Hacking cheap LED Voltmeters and use them as Displays for other Purposes

Here are a couple interesting Projects. That Hack Cheap LED Voltmeters and use them as Displays for other Purposes. Check em out...

Don

I’m planning to build a EEVblog-ish constant dummy load for battery and power supply testing. Dave in his build used a LCD voltmeter for the display. In the senseless pursuit of difference, I tried other display solutions including character LCD, graphics LCD, OLED, TFT, AMOLED, IPS, which resulted in several previous blogs but nothing ends up to be satisfactory. Along with the complexity grows exponentially from one  solution to another, I slowly start to feel the importance of KISS concept, keep it simple stupid. All I need is just a number display, nothing fancy, nothing pricey, nothing takes my attention away from the analog circuitry. I decided to go back to the basic 7-segment LED display. “Simplicity is the ultimate sophistication”, how elegant it is!

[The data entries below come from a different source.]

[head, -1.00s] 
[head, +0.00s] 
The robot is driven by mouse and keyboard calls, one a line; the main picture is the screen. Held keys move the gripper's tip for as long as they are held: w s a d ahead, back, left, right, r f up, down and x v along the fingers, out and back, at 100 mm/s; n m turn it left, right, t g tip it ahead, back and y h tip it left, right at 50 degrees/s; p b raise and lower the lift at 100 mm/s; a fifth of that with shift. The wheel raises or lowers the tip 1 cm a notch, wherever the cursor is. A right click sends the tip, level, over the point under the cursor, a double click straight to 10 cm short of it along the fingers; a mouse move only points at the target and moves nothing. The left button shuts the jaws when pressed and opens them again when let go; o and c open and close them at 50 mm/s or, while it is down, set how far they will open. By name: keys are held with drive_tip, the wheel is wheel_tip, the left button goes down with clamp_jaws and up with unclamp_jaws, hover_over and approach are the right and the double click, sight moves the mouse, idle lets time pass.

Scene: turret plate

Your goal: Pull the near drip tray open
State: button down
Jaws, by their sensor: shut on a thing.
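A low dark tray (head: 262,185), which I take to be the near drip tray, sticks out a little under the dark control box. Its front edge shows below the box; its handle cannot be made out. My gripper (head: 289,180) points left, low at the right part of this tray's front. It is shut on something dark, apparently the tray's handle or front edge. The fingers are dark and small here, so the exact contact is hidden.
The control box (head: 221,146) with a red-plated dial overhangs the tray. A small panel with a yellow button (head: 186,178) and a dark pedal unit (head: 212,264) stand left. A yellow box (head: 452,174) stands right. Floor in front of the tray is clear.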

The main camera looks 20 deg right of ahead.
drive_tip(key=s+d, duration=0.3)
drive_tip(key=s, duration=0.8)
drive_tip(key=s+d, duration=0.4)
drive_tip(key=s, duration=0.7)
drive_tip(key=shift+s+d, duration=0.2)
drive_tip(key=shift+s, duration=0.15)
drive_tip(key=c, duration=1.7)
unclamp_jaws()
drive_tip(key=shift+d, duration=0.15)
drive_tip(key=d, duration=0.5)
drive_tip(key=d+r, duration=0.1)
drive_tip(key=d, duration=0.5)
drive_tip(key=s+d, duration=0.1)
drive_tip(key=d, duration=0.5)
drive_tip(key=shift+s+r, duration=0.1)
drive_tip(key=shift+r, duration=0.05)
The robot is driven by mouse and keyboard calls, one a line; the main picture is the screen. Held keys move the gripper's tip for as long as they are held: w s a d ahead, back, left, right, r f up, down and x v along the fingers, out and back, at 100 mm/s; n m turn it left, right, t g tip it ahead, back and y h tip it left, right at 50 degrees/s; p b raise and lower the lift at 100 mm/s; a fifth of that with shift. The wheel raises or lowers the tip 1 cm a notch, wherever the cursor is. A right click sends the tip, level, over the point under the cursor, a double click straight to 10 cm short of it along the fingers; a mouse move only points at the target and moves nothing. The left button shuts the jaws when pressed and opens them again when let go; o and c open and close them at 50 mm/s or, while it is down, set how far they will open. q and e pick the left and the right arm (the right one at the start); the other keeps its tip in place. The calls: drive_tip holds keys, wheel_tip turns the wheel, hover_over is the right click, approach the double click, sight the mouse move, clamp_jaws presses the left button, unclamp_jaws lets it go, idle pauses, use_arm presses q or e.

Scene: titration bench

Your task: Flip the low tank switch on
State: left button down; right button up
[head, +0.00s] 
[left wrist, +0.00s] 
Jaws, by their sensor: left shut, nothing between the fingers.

I ordered several LED voltmeters from a taobao seller. It costs RMB16 each, about US$2.6 excluding shipping. The original design was for battery measurement on scooters. The advertised accuracy is 0.2%, which turns on my bullshit detector immediately. So the first thing I did after receiving it, was “don’t turn it on, tear it apart”. The manufacture did not scratch off the markings so the schematic can be easily traced out.

Voltmeter schematic


Read More...
http://www.ba0sh1.com/hacking-a-cheap-led-voltmeter/

I2C LED Display From Hacked Voltmeter (Magic Smoke Blog)

LED voltmeters are a cheap source of 7 segment displays and can easily be repurposed. Using the I2C protocol, a master microcontroller such as an Arduino Uno can govern multiple displays with just 2 I/O pins.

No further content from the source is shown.